El señor de las moscas

Jaime gonzález-ocaña EN VIVO

OPINIÓN

12 may 2017 . Actualizado a las 05:00 h.

En el centro en el que enseño es lectura obligatoria para los alumnos de tercero de secundaria El señor de las moscas, de William Golding. En el último mes del bachillerato, justo antes de que se gradúen, todos los estudiantes tienen que escribir un ensayo de diez páginas comparando cualquier aspecto de dos o más obras literarias leídas durante sus años de instituto. Todo docente (ya seas profesor de Física o de Francés) está obligado a leer una selección de al menos unos doce ensayos. Si uno de estos no pasa el tamiz de esas lecturas, al estudiante no se le da el aprobado en la clase de Lengua.

Cada año, los profesores nos sorprendemos del altísimo número de varones que eligen escribir sobre la novela de Golding, cuatro años después de haberla leído. No cabe duda, por un lado, que es rica en simbolismo; y, por otro, que cualquier niño (varón, me refiero) puede conectar elementos de la trama y la temática con las experiencias vividas durante su infancia: desde el caos hilarante que se adueña a veces del colectivo a los momentos de pánico irracional, o extrema crueldad, de los que son capaces los niños.

Sin ser un experto, uno se da cuenta de que El señor de las moscas es mucho más que la historia de lo que le pasa a ese grupo de chavales perdidos en una isla desierta.
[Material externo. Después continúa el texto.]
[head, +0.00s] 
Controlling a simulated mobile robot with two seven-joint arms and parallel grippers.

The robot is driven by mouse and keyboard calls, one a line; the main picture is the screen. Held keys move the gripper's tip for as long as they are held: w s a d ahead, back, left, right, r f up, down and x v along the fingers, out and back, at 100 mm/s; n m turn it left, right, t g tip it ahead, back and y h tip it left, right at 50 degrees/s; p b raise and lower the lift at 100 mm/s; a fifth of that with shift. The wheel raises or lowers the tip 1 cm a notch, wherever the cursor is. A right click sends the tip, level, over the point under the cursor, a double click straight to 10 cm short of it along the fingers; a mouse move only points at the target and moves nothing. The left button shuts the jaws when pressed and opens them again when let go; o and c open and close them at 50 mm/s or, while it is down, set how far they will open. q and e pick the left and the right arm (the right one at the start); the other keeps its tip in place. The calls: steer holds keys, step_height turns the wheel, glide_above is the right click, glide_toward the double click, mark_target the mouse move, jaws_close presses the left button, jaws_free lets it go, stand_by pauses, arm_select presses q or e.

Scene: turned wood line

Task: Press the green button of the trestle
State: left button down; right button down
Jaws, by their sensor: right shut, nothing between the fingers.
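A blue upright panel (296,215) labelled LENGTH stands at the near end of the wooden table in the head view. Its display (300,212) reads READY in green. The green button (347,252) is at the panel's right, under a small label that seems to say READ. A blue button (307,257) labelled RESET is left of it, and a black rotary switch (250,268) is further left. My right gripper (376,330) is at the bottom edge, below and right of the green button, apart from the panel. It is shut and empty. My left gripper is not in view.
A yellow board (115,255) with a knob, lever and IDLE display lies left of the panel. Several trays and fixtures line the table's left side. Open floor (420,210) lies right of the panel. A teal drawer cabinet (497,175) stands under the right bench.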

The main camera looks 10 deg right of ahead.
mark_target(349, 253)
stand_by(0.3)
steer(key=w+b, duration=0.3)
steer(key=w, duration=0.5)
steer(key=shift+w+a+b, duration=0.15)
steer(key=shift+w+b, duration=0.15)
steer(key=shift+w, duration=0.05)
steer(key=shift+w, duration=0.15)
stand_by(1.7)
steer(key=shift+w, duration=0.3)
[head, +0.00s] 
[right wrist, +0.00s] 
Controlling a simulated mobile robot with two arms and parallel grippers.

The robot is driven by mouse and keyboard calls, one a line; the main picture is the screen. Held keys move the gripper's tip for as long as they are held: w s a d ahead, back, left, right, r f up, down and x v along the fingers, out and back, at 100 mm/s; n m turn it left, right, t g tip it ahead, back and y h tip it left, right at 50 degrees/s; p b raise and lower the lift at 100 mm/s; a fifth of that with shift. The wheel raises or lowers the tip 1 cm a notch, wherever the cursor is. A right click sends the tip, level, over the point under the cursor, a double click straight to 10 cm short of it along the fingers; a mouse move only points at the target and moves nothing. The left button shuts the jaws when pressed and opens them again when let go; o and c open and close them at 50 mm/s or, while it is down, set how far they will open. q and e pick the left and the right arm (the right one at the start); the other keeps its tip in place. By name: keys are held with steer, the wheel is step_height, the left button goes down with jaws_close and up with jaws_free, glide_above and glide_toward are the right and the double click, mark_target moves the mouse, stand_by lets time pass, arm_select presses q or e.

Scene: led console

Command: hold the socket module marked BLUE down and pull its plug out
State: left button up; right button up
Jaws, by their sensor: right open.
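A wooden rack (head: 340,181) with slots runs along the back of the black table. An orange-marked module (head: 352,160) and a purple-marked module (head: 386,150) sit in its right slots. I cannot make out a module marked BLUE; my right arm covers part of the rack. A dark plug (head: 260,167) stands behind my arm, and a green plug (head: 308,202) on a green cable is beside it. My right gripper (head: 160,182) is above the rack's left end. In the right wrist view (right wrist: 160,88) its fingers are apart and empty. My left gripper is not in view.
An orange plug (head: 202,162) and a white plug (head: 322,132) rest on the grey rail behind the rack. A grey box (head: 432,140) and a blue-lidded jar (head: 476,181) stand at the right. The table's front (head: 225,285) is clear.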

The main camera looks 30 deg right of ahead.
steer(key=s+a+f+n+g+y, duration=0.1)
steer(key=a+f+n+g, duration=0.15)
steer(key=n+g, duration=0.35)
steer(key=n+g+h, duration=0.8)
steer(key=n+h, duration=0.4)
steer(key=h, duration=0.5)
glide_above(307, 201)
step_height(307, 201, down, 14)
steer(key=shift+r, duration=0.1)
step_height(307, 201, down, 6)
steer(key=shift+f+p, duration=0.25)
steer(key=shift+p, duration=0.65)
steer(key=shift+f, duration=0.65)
Es una alegoría del funcionamiento de toda sociedad; en particular, de aquellas levantadas sobre principios políticos. «El tema de la novela es un intento de conectar los defectos de toda sociedad con los defectos de la naturaleza humana», escribió Golding en un breve comentario a la publicación de la novela, en 1954. Y continuó: «La moraleja es que la estructura de una sociedad debe formarse sobre la naturaleza ética de sus individuos y no en un sistema político dado, aunque sea este en apariencia respetable y lógico».

Estaba discutiendo un ensayo con uno de mis alumnos el otro día y nos vinieron a la cabeza conexiones entre El señor de las moscas y el aparente estado de fragilidad de nuestras democracias occidentales, y de los EE.UU. de Trump en particular. Sin excusar los errores y defectos de Trump, me parece importante lo que Golding nos recuerda: que es la calidad ética del individuo, del ciudadano (es decir: de todos nosotros) lo que salvaguarda la existencia misma de la convivencia -la supervivencia de nuestras democracias-.

Pero también otro aspecto. Hacia la mitad de la novela, en la dramática asamblea nocturna del capítulo 5, el frágil mundo de orden y organización creado por Ralph se cae a cachos. Ralph está dispuesto a dejar el mando ante el empuje del violento e irracional Jack. «¡Estás rompiendo nuestras reglas!», le grita Ralph. «¿Y qué importa?», le responde Jack. «¡Que las reglas son lo único que tenemos!».

Es exactamente lo mismo que parece estar gritándole la oposición a la presidencia de Trump estos días: «¡La ley! ¡Somos un país de leyes!». Como Ralph, sienten que es la única protección que les queda ante el empuje del abuso de poder de este presidente.